● **Problem to solve**
For this exercise, return only the lines from the line containing "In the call" through the line containing "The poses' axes", both ends included, exactly as they are.

● **Provided data**
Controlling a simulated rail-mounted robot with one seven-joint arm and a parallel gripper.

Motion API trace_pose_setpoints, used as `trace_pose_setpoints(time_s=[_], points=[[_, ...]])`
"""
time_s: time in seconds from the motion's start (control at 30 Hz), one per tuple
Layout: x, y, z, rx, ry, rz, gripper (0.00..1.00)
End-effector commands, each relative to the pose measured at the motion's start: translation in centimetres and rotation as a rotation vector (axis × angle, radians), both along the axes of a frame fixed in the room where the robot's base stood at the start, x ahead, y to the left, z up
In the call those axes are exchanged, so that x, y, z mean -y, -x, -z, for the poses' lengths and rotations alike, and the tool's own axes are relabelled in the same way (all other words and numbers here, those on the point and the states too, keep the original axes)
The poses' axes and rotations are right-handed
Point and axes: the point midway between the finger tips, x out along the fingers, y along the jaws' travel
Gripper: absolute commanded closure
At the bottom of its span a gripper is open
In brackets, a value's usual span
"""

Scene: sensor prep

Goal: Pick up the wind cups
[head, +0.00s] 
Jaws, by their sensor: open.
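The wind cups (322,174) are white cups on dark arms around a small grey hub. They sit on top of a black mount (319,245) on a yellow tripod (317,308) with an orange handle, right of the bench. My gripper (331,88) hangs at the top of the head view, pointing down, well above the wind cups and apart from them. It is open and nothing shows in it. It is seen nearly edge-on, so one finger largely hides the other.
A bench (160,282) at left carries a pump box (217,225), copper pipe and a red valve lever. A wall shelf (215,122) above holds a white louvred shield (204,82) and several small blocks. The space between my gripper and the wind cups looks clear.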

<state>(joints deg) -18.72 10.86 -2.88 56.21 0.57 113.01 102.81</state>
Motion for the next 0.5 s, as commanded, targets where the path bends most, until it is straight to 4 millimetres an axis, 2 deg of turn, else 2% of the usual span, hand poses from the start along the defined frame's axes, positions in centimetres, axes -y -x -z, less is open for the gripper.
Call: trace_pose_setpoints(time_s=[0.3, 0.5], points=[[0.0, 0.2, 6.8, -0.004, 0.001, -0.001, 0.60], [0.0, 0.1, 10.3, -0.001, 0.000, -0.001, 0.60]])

● **Worked solution**
In the call those axes are exchanged, so that x, y, z mean -y, -x, -z, for the poses' lengths and rotations alike, and the tool's own axes are relabelled in the same way (all other words and numbers here, those on the point and the states too, keep the original axes)
The poses' axes and rotations are right-handed

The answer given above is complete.